If you spend your gold immediately after playing Brachiosaurus, your opponent will have full gold information. If you played a second champion, they could just board clear you, which would make Brachiosaurus just 2 for 1 yourself. However, this can double trigger Wild ally triggers like Fire Spirit or Fire Shaman, which can be quite powerful.

draka_dragon_tyrant

Draka, Dragon Tyrant Rating
Situationally Desirable +

9/9 airborne, blitz (with Wild Loyalty) is great. An excellent, hard to block, heavy hitting, on-turn gold-punisher. It also clears out non-demon tokens, in addition to a lot of 0-cost champions like Muse.

Works great with Feeding Frenzy.

drakas_enforcer

Draka’s Enforcer Rating
Frequently Desirable +

One of the best off-turn gold-punishers. 7/7 airborne can even break a lot of airborne champions in combat and survive.
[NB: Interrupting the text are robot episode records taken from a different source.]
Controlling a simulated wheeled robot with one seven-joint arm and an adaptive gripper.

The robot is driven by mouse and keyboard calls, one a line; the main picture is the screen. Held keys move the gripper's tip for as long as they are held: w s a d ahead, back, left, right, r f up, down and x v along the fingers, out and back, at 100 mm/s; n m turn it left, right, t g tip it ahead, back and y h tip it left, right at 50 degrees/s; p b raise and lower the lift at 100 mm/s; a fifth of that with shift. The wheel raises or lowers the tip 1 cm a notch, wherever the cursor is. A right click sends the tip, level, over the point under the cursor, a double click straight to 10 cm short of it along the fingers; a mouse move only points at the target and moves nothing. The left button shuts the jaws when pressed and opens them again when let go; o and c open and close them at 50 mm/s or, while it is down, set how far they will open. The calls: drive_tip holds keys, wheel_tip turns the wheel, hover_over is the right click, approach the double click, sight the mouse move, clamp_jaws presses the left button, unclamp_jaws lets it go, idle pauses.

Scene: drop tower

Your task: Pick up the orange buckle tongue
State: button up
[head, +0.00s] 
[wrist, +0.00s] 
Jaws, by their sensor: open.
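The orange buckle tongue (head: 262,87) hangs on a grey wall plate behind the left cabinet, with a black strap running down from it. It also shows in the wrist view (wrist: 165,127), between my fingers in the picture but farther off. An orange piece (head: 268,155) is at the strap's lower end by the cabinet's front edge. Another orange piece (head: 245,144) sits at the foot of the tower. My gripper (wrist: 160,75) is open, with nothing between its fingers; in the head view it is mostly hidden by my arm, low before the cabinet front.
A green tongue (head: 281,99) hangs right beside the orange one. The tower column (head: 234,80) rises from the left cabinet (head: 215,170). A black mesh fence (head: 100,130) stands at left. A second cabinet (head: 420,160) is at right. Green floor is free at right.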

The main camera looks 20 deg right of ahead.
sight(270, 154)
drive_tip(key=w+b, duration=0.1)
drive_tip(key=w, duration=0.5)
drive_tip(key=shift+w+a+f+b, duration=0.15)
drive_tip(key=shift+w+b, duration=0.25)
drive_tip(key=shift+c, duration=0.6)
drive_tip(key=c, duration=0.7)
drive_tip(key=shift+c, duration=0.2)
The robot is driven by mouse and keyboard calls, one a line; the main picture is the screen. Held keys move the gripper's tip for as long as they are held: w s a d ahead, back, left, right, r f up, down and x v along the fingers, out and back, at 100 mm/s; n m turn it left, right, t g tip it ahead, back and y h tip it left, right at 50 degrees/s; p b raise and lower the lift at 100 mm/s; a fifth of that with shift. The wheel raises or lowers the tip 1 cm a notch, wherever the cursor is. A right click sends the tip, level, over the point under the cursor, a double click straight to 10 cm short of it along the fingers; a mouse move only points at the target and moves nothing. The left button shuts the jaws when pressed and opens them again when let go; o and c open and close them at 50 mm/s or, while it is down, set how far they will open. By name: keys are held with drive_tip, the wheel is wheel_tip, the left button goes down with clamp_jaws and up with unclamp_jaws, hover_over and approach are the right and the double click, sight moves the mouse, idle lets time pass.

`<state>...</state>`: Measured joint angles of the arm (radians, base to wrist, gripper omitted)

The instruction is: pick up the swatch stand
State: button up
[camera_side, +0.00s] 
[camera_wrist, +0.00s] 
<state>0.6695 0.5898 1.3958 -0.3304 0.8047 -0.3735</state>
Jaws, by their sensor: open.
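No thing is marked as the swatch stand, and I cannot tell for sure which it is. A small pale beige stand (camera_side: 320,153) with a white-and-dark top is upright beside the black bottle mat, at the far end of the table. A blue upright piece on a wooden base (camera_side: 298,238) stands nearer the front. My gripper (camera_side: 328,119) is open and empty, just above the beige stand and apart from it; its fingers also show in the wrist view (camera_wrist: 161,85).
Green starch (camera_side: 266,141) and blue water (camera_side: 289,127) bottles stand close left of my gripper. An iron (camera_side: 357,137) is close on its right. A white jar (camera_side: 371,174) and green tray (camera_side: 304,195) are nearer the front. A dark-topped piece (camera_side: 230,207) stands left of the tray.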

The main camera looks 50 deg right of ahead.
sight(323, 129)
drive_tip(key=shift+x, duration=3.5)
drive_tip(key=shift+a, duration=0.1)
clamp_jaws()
Loyalty 2 -> draw a card is always appreciated.

drakas_fire

Draka’s Fire Rating
Frequently Desirable

Deal 5 damage to all opposing champions and draw a card has been surprisingly powerful more often than I was expecting. It is a great way to clear out tokens (incidental or otherwise), it sweeps up most other 0-cost champions too, and it can finish off damaged champions as well. All without affecting your champions in play. This + Lightning Strike has worked wonders for me.

5 damage to everything has won me games. It can also stop non-Insurgency surprise token assaults.

In general, this card does better than I expect it to. (I did drop it from Usually Desirable to Frequently Desirable on 1/18/17 though. I don’t think I would usually want it, and I probably just didn’t think about it when I created the Frequently Desirable column.)